The Economy of Russia Only Creates an Illusion of Stability - Report for the EU.


The State of the Russian Economy
The Stockholm Institute of Transition Economics (SITE) reported that the Russian economy is becoming increasingly unstable due to the transition to a 'military regime' and sanctions imposed because of Russia's interference in Ukraine. Although the economy is still relatively stable for now, it has fundamental imbalances and structural weaknesses that are growing.
'The fiscal stimulus of the war economy has kept the economy afloat in the short term, but dependence on opaque funding, distorted resource distribution, and shrinking fiscal buffers makes it unsustainable in the long term. Contrary to the narratives of the Kremlin, Time is not on Russia's side' - analysts note.
The SITE report also indicates that Russia's GDP growth indicators may be inflated. Moscow claims a GDP growth of 4.3% in 2024, however, international experts doubt these figures.
Financial Risks
Torbjorn Becker noted that budget constraints in Russia are explained by falling revenues from energy resources and rising military spending.

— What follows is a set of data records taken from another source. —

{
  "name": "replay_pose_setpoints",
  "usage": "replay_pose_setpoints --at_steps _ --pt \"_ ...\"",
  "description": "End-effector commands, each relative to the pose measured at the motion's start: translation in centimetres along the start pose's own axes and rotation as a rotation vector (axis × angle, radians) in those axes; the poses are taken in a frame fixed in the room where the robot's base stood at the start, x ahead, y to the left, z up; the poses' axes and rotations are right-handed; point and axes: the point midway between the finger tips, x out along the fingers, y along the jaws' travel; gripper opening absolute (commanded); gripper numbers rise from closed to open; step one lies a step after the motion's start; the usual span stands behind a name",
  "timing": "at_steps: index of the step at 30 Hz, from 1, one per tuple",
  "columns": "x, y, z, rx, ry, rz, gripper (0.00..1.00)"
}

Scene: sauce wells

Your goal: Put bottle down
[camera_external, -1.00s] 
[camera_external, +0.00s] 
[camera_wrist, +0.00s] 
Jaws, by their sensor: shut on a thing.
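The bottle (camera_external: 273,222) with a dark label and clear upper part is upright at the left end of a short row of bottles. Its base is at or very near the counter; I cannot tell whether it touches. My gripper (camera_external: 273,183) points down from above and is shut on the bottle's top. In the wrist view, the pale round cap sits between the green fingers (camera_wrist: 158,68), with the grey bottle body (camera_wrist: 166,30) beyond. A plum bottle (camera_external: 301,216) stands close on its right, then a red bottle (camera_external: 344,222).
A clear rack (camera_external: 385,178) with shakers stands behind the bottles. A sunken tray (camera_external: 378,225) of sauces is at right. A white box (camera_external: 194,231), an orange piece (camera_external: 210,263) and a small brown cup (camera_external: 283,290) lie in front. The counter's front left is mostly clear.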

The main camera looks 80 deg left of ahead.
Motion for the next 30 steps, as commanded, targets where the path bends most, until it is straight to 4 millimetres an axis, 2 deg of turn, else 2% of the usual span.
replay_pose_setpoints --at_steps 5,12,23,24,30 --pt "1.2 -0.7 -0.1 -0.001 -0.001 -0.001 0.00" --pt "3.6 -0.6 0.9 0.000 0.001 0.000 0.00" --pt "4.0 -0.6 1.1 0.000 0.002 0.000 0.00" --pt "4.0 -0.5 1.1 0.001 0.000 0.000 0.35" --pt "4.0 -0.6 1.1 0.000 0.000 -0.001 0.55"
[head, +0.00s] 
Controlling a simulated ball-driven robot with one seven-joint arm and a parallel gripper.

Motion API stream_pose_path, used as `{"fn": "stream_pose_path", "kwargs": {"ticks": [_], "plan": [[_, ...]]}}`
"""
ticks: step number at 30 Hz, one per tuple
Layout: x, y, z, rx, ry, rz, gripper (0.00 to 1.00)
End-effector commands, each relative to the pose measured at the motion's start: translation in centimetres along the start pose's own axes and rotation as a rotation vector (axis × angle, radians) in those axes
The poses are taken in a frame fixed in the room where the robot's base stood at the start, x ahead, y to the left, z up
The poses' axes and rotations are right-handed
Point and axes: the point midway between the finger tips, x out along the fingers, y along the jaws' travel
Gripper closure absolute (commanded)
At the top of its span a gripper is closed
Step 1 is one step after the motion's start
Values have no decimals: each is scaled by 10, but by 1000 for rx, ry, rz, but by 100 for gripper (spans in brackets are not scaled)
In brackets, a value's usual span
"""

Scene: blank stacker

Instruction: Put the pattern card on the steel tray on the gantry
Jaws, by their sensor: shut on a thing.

The budget deficit is about 2% of GDP annually, although official statistics may be distorted. The European Commission agreed with SITE's analysis, emphasizing that the Russian economy appears to be less resilient than official data suggests.
The report also points out that military spending is financed through the banking system, creating additional financial risks. This could lead to a banking crisis, highlighting the overall fragility of the Russian economy.